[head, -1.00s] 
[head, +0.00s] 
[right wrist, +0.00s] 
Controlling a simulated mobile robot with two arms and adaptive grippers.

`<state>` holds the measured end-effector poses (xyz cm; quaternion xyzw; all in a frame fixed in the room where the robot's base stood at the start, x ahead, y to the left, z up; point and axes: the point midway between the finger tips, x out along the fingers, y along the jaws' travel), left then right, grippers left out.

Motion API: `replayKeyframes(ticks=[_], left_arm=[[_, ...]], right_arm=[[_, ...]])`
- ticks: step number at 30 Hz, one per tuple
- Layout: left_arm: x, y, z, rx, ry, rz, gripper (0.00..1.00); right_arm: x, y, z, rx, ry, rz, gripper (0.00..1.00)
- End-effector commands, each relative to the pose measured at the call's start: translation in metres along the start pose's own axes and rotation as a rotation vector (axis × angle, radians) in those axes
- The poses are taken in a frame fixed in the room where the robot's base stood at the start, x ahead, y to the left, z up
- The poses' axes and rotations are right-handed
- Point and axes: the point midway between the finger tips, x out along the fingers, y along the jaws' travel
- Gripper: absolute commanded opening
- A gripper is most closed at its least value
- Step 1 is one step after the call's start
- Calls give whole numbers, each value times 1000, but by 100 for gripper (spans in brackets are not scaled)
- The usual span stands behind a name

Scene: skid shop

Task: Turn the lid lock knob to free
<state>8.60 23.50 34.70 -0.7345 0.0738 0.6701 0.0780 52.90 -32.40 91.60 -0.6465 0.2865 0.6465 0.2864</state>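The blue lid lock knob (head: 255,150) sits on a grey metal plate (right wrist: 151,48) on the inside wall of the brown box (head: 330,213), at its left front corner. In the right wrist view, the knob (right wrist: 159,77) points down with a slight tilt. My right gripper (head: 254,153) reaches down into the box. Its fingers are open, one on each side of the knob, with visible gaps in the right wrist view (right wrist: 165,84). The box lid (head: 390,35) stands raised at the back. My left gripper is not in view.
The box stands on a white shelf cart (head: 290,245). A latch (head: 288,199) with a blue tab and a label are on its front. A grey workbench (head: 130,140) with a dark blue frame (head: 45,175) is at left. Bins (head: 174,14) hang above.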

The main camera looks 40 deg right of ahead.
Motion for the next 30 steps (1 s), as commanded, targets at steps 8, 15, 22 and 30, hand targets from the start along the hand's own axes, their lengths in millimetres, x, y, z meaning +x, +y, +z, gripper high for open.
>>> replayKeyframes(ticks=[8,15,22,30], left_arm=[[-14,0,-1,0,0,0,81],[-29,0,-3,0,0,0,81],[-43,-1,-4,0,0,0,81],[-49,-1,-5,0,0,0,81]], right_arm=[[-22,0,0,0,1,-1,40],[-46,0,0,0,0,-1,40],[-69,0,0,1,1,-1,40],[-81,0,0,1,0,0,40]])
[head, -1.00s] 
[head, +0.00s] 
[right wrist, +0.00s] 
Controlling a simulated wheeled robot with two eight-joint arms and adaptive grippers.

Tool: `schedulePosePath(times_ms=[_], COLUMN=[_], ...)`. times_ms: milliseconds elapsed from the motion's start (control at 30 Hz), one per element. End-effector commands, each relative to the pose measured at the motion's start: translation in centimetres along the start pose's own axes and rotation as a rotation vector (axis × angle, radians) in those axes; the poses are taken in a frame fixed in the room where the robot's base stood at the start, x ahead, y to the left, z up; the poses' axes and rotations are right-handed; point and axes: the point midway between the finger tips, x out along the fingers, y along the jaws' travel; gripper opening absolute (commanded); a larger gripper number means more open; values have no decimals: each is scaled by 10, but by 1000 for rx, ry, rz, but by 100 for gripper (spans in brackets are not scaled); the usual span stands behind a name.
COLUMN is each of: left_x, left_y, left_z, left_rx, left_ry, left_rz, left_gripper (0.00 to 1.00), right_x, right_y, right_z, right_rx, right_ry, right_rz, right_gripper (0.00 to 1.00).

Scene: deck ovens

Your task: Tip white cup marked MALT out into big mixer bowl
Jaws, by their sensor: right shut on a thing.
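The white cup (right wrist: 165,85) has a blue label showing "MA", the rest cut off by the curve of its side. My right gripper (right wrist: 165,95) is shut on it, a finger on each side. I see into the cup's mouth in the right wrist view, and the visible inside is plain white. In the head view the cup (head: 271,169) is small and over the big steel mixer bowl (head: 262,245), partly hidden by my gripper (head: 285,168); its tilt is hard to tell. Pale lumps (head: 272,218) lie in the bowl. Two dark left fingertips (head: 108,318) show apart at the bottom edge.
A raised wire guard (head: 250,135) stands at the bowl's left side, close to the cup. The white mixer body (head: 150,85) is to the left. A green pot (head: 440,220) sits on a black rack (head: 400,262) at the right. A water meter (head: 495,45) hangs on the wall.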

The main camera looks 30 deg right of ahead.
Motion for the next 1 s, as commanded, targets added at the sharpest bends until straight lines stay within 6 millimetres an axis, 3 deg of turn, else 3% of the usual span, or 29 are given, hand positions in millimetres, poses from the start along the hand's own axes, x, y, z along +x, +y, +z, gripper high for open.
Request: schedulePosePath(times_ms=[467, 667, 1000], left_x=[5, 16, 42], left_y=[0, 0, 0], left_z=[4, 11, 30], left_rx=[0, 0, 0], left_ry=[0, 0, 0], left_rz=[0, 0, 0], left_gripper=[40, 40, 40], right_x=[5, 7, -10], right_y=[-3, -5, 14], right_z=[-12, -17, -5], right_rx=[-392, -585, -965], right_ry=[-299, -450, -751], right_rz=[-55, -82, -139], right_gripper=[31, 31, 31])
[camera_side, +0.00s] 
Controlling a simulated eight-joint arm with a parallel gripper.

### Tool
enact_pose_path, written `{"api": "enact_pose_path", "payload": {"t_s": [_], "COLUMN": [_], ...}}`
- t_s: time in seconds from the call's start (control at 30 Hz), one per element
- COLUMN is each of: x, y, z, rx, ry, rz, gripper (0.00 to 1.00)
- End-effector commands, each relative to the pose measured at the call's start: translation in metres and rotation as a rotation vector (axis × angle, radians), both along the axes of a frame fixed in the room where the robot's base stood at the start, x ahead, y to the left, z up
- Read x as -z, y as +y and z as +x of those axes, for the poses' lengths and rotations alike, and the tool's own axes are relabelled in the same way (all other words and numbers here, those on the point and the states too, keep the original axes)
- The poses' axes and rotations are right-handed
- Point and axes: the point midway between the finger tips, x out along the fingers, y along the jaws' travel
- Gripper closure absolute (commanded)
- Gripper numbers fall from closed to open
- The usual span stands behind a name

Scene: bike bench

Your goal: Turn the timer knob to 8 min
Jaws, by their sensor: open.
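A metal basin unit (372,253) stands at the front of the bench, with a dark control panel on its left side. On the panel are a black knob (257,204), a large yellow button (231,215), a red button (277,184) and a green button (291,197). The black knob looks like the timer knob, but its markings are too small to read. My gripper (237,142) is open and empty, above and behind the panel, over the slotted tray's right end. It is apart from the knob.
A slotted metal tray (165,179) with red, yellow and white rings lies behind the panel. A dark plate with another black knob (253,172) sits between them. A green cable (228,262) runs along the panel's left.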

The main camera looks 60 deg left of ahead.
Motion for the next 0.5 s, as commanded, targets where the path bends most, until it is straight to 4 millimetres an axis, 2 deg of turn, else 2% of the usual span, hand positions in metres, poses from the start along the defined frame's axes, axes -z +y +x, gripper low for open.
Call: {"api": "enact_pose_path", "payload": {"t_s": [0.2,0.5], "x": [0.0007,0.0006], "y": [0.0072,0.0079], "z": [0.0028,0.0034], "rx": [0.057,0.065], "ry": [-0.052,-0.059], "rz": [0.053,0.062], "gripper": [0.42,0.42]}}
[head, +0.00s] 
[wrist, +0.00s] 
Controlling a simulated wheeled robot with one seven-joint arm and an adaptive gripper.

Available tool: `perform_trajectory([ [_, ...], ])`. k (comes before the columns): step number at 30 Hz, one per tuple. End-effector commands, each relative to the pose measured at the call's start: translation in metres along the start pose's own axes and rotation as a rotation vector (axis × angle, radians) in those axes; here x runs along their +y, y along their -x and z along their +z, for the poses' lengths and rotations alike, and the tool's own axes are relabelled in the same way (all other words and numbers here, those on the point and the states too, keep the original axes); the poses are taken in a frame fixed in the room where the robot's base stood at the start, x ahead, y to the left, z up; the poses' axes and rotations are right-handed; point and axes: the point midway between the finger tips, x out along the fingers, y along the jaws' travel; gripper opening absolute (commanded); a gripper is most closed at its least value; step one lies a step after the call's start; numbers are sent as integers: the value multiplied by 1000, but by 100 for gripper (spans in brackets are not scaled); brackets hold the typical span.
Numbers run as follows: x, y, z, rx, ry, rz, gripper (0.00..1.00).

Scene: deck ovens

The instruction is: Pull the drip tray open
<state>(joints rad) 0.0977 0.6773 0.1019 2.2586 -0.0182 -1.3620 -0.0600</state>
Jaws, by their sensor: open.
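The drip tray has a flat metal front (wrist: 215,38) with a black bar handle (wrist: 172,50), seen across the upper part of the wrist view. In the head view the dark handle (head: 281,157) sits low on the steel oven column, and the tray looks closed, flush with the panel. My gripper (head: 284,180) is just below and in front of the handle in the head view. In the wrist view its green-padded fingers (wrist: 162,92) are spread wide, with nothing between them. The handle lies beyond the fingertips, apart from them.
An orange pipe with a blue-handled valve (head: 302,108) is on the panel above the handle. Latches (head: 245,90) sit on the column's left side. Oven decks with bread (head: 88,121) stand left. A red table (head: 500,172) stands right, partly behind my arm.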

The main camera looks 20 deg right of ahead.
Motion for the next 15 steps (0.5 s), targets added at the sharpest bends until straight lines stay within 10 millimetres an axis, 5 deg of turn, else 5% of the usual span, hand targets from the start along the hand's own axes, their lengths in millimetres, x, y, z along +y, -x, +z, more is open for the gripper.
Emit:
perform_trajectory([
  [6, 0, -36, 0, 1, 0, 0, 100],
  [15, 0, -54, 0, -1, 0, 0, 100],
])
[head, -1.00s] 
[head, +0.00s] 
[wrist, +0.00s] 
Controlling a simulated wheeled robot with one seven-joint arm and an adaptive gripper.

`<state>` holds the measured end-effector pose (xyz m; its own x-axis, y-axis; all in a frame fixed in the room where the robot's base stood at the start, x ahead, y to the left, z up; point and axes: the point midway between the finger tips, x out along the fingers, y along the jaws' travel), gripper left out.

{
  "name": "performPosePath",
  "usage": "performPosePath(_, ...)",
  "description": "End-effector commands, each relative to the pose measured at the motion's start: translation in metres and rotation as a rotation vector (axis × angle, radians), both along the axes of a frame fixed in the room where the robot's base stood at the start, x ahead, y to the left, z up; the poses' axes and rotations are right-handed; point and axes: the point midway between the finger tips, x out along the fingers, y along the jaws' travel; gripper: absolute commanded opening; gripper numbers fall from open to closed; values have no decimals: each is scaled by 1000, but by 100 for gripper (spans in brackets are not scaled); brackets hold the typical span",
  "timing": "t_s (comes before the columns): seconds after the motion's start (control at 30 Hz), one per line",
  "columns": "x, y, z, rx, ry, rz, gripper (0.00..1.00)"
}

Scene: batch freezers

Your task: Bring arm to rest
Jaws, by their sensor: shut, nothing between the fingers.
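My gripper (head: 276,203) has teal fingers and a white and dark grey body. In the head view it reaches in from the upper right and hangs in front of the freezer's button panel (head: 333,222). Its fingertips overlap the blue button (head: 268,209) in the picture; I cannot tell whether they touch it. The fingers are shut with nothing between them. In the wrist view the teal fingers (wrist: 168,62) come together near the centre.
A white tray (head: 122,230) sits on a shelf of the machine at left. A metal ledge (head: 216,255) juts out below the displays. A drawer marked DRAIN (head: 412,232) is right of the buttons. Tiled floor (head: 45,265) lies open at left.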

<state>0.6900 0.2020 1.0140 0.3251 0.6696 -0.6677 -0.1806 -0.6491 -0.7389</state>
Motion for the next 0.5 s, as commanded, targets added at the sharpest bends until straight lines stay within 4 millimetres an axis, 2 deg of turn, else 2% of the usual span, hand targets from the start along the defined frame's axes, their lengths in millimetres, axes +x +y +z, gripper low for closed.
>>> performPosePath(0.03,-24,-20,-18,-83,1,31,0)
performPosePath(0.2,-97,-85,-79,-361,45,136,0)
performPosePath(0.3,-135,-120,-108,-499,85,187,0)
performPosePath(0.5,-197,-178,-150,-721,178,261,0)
____________________
■ **Directions for this task**:
Gather all the lines that include the word "arms" and copy them out.

■ **Full answer**:
Controlling a simulated mobile robot with two arms and adaptive grippers.
Controlling a simulated wheeled robot with two eight-joint arms and adaptive grippers.

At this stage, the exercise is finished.